As a trained statistician with degrees from MIT and Stanford University,
Srivastava was intrigued by the technical problem posed by the lottery
ticket. In fact, it reminded him a lot of his day job, which involves
consulting for mining and oil companies. A typical assignment for
Srivastava goes like this: A mining company has multiple samples from a
potential gold mine. Each sample gives a different estimate of the
amount of mineral underground. “My job is to make sense of those
results,” he says. “The numbers might seem random, as if the gold has
just been scattered, but they’re actually not random at all. There are
fundamental geologic forces that created those numbers. If I know the
forces, I can decipher the samples. I can figure out how much gold is
underground.”
The North American lottery system is a
$70 billion-a-year business,
an industry bigger than movie tickets, music, and porn combined. These
tickets have a grand history: Lotteries were used to fund the American
colonies and helped bankroll the young nation. In the 18th and 19th
centuries, lotteries funded the expansion of Harvard and Yale and
allowed the construction of railroads across the continent. Since 1964,
when New Hampshire introduced the first modern state lottery,
governments have come to rely on gaming revenue. (Forty-three states and
every Canadian province currently run lotteries.)
In some states, the lottery accounts for more than 5 percent of education funding.
While approximately half of Americans buy at least one lottery ticket
at some point, the vast majority of tickets are purchased by about 20
percent of the population. These high-frequency players tend to be poor
and uneducated, which is why critics refer to lotteries as a regressive
tax. (In a 2006 survey, 30 percent of people without a high school
degree said that playing the lottery was a wealth-building strategy.) On
average, households that make less than $12,400 a year spend 5 percent
of their income on lotteries—a source of hope for just a few bucks a
throw.
The tic-tac-toe lottery is seriously flawed. It took Srivastava a few hours of
studying his tickets and some statistical sleuthing, but he discovered a
defect in the game: The visible numbers turned out to reveal essential
information about the digits hidden under the latex coating. Nothing
needed to be scratched off—the ticket could be cracked if you knew the
secret code.
The trick itself is ridiculously simple. (Srivastava would later teach
it to his 8-year-old daughter.) Each ticket contained eight tic-tac-toe
boards, and each space on those boards—72 in all—contained an exposed
number from 1 to 39.
As a result, some of these numbers were repeated
multiple times. Perhaps the number 17 was repeated three times, and the
number 38 was repeated twice. And a few numbers appeared only once on
the entire card. Srivastava’s startling insight was that he could
separate the winning tickets from the losing tickets by looking at the
number of times each of the digits occurred on the tic-tac-toe boards.

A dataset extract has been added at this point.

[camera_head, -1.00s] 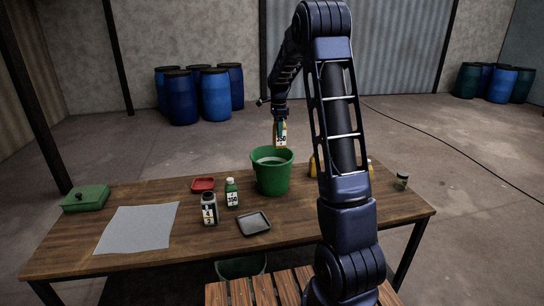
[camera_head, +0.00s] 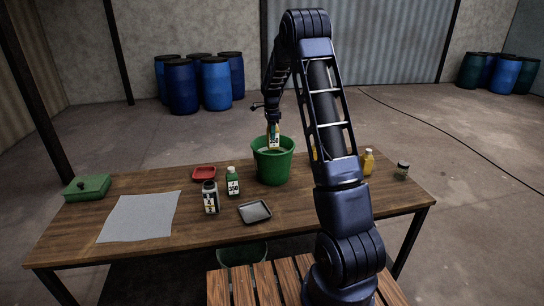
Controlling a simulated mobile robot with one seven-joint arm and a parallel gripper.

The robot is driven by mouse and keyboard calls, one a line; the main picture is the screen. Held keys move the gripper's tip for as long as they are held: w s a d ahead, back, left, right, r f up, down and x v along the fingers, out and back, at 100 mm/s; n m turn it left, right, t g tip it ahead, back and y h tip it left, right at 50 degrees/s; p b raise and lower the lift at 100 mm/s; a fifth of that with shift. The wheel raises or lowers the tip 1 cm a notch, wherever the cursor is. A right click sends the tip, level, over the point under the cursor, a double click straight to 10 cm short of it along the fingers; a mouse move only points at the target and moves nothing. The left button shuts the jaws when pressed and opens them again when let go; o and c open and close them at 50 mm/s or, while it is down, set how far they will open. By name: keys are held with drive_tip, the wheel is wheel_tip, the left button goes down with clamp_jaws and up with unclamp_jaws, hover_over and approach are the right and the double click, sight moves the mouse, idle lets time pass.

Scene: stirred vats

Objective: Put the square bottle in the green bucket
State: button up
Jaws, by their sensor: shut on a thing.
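The green bucket (camera_head: 273,168) stands upright on the wooden table, just right of its middle. My gripper (camera_head: 272,123) hangs above the bucket's mouth, pointing down. It is shut on a small bottle with a yellowish, printed label (camera_head: 274,136), which I take to be the square bottle. The bottle hangs roughly upright, with its lower end at or just inside the bucket's rim. The far rim is partly hidden behind it, and I cannot tell whether they touch.
A yellow bottle (camera_head: 368,162) and a small jar (camera_head: 402,171) stand at the right. A grey sheet (camera_head: 139,217) lies left.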

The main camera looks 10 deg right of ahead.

In other words, he didn’t look at the ticket as a sequence of 72 random
digits.
Instead, he categorized each number according to its frequency,
counting how many times a given number showed up on a given ticket. “The
numbers themselves couldn’t have been more meaningless,” he says. “But
whether or not they were repeated told me nearly everything I needed to
know.” Srivastava was looking for singletons, numbers that appear only a
single time on the visible tic-tac-toe boards. He realized that the
singletons were almost always repeated under the latex coating. If three
singletons appeared in a row on one of the eight boards, that ticket
was probably a winner.
The next day, on his way into work, he stopped at the gas station and
bought a few more tickets. Sure enough, all of these tickets contained
the telltale pattern. The day after that he picked up even more tickets
from different stores. These were also breakable. After analyzing his
results, Srivastava realized that the singleton trick worked about 90
percent of the time, allowing him to pick the winning tickets before
they were scratched.
His next thought was utterly predictable: “I remember thinking, I’m
gonna be rich! I’m gonna plunder the lottery!” he says. However, these
grandiose dreams soon gave way to more practical concerns. “Once I
worked out how much money I could make if this was my full-time job, I
got a lot less excited,” Srivastava says. “I’d have to travel from store
to store and spend 45 seconds cracking each card. I estimated that I
could expect to make about $600 a day. That’s not bad. But to be honest,
I make
more as a consultant, and I find consulting to be a lot more interesting than scratch lottery tickets.”
What’s most disturbing, perhaps, is that even though Srivastava first
brought these flaws to the attention of the authorities in 2003, they
continue to appear. A few months ago, Srivastava bought some scratch
tickets at convenience stores in Toronto.
\He started out with a Bingo
ticket, which featured an elaborate hook. After a day of statistical
analysis, Srivastava was able to double his chances of choosing a
winning ticket. (Normally, 30 percent of the tickets feature a payout—he
was able to select winners approximately 60 percent of the time.) “That
might not sound very impressive, since I’m still going to buy plenty of
losers,” Srivastava says. “But it’s a high enough percentage that one
could launder money effectively.”
In one of his most recent trials,
conducted at the request of
Wired, Srivastava identified
six unscratched tickets as probable winners out of a set of 20 cards. If
the tickets were uncrackable, approximately two of them should have
been winners. Instead, Srivastava ended up with four. The odds of this
happening by chance are approximately one in 50. And yet he’s done it
multiple times with a variety of Bingo and Super Bingo games.